• Goal
Exactly the lines from the one with "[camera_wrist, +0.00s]" through the one with "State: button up", inclusive, are to be repeated, and the pictures are not.

• Supplied material

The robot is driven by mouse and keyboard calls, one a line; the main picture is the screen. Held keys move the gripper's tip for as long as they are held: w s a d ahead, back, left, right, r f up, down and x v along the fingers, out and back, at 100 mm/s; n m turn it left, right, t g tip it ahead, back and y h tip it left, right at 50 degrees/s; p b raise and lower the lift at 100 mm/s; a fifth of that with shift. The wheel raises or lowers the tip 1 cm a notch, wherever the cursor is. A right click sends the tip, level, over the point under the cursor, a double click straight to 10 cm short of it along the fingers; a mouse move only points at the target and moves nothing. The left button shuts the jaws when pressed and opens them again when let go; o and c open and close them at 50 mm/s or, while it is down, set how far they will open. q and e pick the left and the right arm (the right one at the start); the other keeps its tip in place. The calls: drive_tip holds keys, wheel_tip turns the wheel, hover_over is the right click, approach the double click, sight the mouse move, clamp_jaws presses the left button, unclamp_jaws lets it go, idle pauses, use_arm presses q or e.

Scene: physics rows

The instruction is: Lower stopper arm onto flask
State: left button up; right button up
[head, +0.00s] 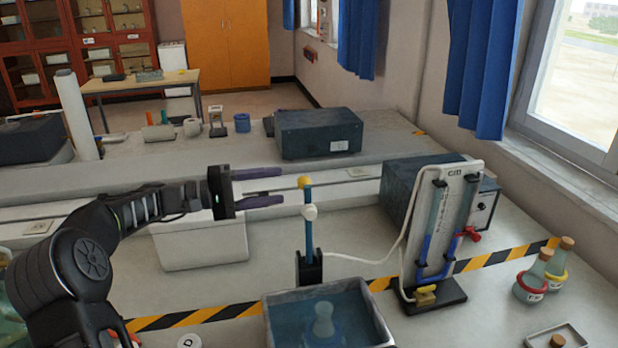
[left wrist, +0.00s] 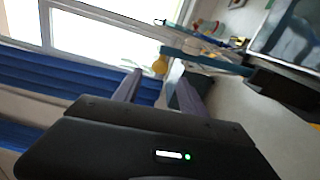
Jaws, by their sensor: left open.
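The stopper stand has a blue post (head: 308,235) on a black base, with a yellow knob (head: 304,182) at its top and a white stopper piece (head: 310,212) below the knob. A pale flask (head: 323,322) stands in a blue water bath (head: 378,318) in front of the post. My left gripper (head: 282,186) is open and empty, its fingers pointing right toward the knob. In the left wrist view the yellow knob (left wrist: 160,65) shows just beyond and between the open fingertips (left wrist: 160,80), apart from them. My right gripper is not in view.
A manometer board (head: 450,215) with a red valve stands right of the post, and a white tube runs to it. Stoppered flasks (head: 540,275) stand far right. A white bin (head: 200,245) sits behind my left arm. A dark box (head: 318,133) stands on the rear bench.

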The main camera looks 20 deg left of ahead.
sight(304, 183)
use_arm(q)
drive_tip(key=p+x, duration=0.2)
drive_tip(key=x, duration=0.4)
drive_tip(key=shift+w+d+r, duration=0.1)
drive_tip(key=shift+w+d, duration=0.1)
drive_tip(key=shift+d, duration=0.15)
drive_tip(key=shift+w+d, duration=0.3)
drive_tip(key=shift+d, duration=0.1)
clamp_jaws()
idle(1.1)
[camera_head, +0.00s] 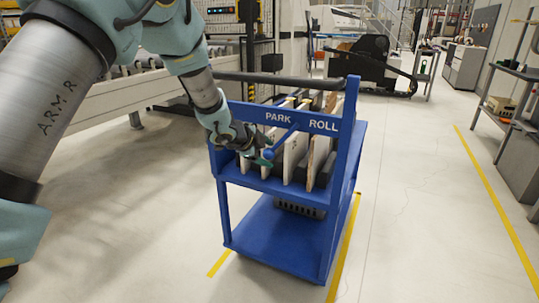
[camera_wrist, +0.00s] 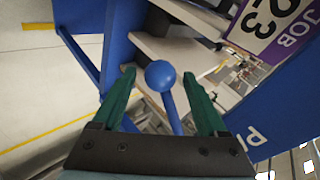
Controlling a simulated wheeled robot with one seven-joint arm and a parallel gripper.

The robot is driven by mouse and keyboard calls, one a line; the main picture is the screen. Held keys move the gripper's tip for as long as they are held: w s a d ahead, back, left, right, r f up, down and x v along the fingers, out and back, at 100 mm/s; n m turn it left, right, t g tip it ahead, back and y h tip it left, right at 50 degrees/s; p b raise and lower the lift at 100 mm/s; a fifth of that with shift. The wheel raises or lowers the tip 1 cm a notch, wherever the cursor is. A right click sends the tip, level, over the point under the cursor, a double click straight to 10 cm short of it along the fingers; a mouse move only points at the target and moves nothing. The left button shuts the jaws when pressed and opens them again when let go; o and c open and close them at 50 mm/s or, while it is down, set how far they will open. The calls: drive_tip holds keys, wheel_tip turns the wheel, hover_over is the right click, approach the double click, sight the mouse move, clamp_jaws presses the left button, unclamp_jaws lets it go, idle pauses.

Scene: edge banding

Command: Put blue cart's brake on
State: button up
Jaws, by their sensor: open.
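The blue cart (camera_head: 275,238) stands on the floor ahead, with a front rail lettered PARK on the left and ROLL on the right. A blue brake lever with a round knob (camera_head: 269,154) slants down and left from between the words, its knob below PARK. In the wrist view the knob (camera_wrist: 160,75) and its rod lie between my green fingers. My gripper (camera_head: 262,158) is open around the knob, with gaps visible on both sides. In the head view my gripper partly covers the rail's left end.
Several upright white and brown boards (camera_head: 313,160) stand in the cart's upper tray, behind the lever. A purple job label (camera_wrist: 270,22) shows in the wrist view. Yellow lines (camera_head: 500,210) mark the floor. A shelf rack (camera_head: 505,120) stands at right; the floor between is clear.

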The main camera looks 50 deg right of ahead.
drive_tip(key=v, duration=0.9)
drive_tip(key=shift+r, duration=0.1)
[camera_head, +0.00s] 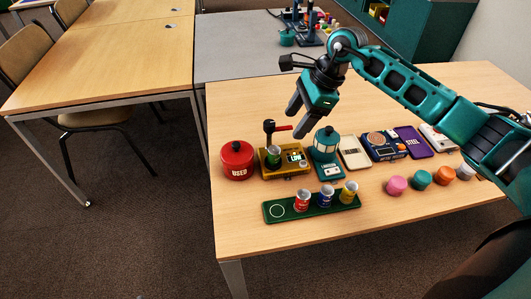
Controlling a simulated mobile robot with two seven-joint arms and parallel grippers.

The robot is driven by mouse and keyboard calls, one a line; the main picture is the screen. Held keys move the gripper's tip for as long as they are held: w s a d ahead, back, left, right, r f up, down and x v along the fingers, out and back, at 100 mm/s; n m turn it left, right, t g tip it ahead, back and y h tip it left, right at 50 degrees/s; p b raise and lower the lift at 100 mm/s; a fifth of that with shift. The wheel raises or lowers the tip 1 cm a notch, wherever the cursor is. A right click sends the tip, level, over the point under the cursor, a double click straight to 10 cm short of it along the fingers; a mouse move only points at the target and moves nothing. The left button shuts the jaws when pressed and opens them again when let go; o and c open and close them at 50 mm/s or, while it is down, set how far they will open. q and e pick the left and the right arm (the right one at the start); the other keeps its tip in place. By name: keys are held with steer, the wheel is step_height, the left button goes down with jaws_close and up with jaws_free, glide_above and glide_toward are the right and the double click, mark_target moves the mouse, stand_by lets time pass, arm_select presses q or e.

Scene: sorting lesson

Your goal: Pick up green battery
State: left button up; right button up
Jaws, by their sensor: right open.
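The green battery (274,157) stands upright on the yellow tester (290,175), beside the tester's dark post with a red lever (279,128). A green rack (267,213) lies in front of the tester. It holds a red battery (302,201), a blue battery (326,197) and a yellow battery (349,192); its left place, marked with a white ring, is empty. My right gripper (300,111) is open and empty, above and behind the tester, with its fingers pointing down, apart from the battery. My left gripper is out of view.
A red pot marked USED (237,160) stands left of the tester. A teal lantern-like device (327,140) and several flat devices, among them a purple one (412,141), stand to the right. Coloured knobs (397,186) lie at the front right. The table's front left is clear.

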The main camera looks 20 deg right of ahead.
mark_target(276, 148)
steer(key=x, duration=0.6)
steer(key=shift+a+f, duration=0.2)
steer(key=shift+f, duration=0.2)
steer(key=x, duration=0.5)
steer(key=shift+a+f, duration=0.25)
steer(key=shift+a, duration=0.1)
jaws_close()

• Full solution
[camera_wrist, +0.00s] 
Controlling a simulated wheeled robot with one seven-joint arm and a parallel gripper.

The robot is driven by mouse and keyboard calls, one a line; the main picture is the screen. Held keys move the gripper's tip for as long as they are held: w s a d ahead, back, left, right, r f up, down and x v along the fingers, out and back, at 100 mm/s; n m turn it left, right, t g tip it ahead, back and y h tip it left, right at 50 degrees/s; p b raise and lower the lift at 100 mm/s; a fifth of that with shift. The wheel raises or lowers the tip 1 cm a notch, wherever the cursor is. A right click sends the tip, level, over the point under the cursor, a double click straight to 10 cm short of it along the fingers; a mouse move only points at the target and moves nothing. The left button shuts the jaws when pressed and opens them again when let go; o and c open and close them at 50 mm/s or, while it is down, set how far they will open. The calls: drive_tip holds keys, wheel_tip turns the wheel, hover_over is the right click, approach the double click, sight the mouse move, clamp_jaws presses the left button, unclamp_jaws lets it go, idle pauses.

Scene: edge banding

Command: Put blue cart's brake on
State: button up

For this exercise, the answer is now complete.